STATED PROBLEM: Copy out each line of the material in which the word "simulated" appears.

** Start TASK MATERIAL **

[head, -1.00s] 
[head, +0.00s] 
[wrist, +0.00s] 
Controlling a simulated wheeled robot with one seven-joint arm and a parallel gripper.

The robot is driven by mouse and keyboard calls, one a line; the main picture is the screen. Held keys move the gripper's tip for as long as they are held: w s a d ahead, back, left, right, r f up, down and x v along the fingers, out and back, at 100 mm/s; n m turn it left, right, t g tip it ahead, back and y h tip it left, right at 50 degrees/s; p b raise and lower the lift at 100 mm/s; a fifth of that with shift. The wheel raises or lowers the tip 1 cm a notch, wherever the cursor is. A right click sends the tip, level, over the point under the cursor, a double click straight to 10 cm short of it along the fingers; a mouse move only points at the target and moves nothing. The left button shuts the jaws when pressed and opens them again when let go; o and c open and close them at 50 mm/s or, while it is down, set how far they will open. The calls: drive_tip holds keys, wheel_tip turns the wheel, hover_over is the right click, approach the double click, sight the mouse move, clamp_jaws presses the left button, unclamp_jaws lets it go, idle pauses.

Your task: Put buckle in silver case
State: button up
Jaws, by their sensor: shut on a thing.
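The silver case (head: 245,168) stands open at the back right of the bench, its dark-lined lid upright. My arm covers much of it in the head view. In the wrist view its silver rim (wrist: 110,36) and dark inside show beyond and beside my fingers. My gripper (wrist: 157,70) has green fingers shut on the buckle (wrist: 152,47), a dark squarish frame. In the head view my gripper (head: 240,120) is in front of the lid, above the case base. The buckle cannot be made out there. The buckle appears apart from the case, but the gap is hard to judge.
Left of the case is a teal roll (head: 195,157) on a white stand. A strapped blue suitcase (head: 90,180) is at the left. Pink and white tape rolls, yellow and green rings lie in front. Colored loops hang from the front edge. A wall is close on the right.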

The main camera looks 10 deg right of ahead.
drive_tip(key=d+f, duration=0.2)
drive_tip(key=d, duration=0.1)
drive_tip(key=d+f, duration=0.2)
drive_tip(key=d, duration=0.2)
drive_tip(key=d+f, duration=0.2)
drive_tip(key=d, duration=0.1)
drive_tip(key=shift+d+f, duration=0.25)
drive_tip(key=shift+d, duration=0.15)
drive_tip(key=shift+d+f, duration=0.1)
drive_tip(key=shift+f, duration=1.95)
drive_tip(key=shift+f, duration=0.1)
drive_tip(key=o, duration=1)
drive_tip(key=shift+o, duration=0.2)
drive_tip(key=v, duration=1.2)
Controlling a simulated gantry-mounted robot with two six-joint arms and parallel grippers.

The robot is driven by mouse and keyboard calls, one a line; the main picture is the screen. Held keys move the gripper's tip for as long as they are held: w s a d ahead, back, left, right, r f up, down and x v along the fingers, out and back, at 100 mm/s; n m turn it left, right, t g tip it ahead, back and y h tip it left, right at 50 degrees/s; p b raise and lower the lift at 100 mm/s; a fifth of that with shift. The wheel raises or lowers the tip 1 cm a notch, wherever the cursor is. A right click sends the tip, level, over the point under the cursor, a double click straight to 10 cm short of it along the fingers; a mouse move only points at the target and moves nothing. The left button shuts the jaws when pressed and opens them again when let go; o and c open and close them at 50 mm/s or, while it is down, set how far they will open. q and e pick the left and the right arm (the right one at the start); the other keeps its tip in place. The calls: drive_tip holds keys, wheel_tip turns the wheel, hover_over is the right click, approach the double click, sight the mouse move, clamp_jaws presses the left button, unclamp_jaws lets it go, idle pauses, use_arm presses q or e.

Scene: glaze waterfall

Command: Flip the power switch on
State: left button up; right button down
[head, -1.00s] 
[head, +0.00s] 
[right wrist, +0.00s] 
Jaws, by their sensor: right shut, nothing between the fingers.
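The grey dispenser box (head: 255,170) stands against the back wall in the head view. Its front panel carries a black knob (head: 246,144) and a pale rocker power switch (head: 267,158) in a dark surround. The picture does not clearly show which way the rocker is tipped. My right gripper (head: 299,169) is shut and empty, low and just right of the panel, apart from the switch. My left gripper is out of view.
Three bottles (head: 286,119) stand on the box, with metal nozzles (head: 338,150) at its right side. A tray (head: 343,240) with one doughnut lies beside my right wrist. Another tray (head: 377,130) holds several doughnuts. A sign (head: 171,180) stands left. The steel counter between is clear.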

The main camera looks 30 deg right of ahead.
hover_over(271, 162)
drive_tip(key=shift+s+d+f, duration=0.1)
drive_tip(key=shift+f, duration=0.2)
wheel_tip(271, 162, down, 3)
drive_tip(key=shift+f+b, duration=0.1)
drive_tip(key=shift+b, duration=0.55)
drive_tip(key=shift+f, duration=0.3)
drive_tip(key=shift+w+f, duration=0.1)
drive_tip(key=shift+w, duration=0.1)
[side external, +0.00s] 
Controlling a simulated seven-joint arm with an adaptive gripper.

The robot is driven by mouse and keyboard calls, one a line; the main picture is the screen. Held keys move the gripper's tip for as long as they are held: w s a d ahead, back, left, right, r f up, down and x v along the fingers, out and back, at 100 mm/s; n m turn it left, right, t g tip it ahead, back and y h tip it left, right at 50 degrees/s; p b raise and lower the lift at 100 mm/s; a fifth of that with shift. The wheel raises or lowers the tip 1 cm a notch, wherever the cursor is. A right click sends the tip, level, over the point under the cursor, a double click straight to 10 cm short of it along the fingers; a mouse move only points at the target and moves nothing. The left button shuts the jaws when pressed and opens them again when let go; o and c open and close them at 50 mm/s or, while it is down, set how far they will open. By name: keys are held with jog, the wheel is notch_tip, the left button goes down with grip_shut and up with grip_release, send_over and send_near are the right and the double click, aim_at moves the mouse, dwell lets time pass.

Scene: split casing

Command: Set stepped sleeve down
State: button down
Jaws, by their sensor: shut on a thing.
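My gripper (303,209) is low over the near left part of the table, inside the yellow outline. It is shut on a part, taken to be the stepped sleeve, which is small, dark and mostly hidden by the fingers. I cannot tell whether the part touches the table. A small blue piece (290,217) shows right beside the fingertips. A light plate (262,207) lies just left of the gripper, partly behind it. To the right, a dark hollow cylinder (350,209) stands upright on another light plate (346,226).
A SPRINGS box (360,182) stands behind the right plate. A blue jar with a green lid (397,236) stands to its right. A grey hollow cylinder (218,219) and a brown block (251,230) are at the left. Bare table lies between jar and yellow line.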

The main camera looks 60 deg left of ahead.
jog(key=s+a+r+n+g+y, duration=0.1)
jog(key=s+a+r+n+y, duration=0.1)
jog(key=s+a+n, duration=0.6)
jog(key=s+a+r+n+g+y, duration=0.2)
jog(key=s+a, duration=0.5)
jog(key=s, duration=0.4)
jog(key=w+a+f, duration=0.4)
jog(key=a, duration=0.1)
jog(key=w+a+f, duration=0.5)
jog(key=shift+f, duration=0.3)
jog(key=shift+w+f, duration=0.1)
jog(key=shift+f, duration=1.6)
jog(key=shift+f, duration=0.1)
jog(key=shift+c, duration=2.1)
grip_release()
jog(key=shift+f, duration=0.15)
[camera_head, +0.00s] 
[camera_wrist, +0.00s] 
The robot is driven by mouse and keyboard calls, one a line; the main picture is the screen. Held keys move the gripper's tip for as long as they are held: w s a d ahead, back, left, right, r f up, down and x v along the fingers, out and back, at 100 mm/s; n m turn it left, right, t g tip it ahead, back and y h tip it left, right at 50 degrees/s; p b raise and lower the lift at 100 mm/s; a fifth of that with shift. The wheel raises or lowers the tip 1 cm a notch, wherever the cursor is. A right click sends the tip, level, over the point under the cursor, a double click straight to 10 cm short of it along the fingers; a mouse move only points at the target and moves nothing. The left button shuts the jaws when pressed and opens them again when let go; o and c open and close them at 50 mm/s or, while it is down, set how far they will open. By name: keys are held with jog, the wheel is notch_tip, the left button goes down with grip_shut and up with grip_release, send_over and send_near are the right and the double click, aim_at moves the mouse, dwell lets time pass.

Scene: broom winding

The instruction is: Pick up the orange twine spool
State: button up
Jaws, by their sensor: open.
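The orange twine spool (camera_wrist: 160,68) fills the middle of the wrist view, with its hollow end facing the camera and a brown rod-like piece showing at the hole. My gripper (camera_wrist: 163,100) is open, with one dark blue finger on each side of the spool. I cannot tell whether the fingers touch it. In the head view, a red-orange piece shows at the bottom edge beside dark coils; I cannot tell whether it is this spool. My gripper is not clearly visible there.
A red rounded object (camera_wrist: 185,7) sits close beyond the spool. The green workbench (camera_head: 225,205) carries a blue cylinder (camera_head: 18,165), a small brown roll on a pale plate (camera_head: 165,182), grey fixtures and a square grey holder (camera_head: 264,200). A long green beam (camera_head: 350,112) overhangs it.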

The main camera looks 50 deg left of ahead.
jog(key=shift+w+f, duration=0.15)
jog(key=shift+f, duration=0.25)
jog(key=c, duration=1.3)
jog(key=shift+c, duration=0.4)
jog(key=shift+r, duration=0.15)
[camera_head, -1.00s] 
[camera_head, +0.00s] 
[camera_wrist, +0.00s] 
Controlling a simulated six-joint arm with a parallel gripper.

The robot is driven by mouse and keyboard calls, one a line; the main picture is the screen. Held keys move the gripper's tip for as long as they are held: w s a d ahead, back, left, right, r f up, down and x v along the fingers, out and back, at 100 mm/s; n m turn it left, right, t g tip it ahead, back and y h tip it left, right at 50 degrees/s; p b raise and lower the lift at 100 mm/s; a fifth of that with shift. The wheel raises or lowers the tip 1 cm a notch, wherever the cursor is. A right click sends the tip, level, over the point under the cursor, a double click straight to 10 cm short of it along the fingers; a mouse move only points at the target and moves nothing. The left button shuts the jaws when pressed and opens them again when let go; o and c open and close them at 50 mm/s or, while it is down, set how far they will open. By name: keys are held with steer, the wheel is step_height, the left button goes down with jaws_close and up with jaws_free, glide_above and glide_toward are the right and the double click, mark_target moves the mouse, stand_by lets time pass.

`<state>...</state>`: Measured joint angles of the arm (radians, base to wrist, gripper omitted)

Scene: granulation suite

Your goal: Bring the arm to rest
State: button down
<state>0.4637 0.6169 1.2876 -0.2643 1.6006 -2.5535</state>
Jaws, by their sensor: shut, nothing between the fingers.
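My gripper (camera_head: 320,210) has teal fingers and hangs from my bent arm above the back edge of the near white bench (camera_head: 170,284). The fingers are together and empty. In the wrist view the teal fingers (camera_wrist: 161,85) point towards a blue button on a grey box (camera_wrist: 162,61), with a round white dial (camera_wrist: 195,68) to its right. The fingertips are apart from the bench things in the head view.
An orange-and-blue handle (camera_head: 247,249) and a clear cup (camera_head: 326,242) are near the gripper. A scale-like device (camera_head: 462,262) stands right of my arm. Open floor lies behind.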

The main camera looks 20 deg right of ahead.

** End TASK MATERIAL **

COMPLETE RESPONSE:
Controlling a simulated wheeled robot with one seven-joint arm and a parallel gripper.
Controlling a simulated gantry-mounted robot with two six-joint arms and parallel grippers.
Controlling a simulated seven-joint arm with an adaptive gripper.
Controlling a simulated six-joint arm with a parallel gripper.

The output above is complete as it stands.